American Equitable Assurance Co. of NY v. GoldAnnotate this Case
106 S.E.2d 875 (1959)
249 N.C. 461
AMERICAN EQUITABLE ASSURANCE COMPANY OF NEW YORK, Great American Insurance Company, Hartford Fire Insurance Company, The Continental Insurance Company; and Virginia Fire and Marine Insurance Company, v. Charles F. GOLD, Commissioner of Insurance, Henry L. Bridges, I. Miller Warren, Charles F. Gold, Berry C. Gibson and Curtis H. Flanagan, Constituting the Board of Trustees of the North Carolina Firemen's Pension Fund, The North Carolina Firemen's Association, C. R. Puryear and Ray E. Scott. HARDWARE MUTUAL INSURANCE COMPANY OF THE CAROLINAS, Inc., v. Charles F. GOLD, Commissioner of Insurance, Henry L. Bridges, I. Miller Warren, Charles F. Gold, Berry C. Gibson and Curtis H. Flanagan, Constituting the Board of Trustees of the North Carolina Firemen's Pension Fund, The North Carolina Firemen's Association, C. R. Puryear and Ray E. Scott.

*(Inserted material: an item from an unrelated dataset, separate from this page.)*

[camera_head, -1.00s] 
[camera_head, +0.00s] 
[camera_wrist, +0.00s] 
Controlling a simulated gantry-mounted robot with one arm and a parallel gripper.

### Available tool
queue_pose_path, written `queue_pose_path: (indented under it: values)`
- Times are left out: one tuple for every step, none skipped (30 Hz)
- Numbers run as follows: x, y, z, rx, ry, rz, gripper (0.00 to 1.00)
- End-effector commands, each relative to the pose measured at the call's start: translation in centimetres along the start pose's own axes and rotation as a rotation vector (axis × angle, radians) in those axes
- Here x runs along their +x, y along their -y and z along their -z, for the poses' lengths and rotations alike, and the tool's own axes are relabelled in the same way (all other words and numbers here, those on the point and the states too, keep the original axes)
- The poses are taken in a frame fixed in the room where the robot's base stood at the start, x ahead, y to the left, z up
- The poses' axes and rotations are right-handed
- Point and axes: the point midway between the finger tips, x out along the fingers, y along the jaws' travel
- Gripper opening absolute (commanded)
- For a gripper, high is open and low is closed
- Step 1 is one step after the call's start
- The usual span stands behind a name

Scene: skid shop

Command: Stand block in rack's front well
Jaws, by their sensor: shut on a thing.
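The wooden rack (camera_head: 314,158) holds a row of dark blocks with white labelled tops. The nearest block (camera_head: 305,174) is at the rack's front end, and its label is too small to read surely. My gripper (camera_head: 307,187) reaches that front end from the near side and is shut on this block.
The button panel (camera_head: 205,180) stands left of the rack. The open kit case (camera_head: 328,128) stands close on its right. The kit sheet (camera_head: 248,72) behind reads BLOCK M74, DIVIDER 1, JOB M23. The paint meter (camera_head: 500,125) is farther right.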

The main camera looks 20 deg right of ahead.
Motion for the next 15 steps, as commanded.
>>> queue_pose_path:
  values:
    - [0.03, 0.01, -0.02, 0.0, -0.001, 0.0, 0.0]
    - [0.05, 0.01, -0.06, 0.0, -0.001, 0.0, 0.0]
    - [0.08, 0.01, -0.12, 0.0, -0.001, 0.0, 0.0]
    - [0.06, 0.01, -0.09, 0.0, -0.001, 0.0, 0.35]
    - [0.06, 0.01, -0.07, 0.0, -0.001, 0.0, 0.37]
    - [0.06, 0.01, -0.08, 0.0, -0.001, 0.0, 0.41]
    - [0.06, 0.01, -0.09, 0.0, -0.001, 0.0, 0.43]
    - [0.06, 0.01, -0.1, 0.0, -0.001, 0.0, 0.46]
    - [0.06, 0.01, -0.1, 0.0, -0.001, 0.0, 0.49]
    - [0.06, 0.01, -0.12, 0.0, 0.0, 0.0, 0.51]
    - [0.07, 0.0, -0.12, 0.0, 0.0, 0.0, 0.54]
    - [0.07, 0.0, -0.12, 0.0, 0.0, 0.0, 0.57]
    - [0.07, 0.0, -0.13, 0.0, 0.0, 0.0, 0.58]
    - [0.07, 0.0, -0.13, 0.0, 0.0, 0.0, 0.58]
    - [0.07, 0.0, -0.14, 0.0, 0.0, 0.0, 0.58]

Supreme Court of North Carolina.
January 28, 1959.
Allen & Hipp and Joyner & Howison, Raleigh, for plaintiffs-appellants.
Ehringhaus & Ellis, Raleigh, Malcolm B. Seawell, Atty. Gen., and Lucius W. Pullen, Asst. Atty. Gen., for defendants-appellees.
Plaintiffs assert the statute in question violates both the State and Federal Constitutions in that it levies a tax not uniform in its application and denies to them the equal protection and due process of law.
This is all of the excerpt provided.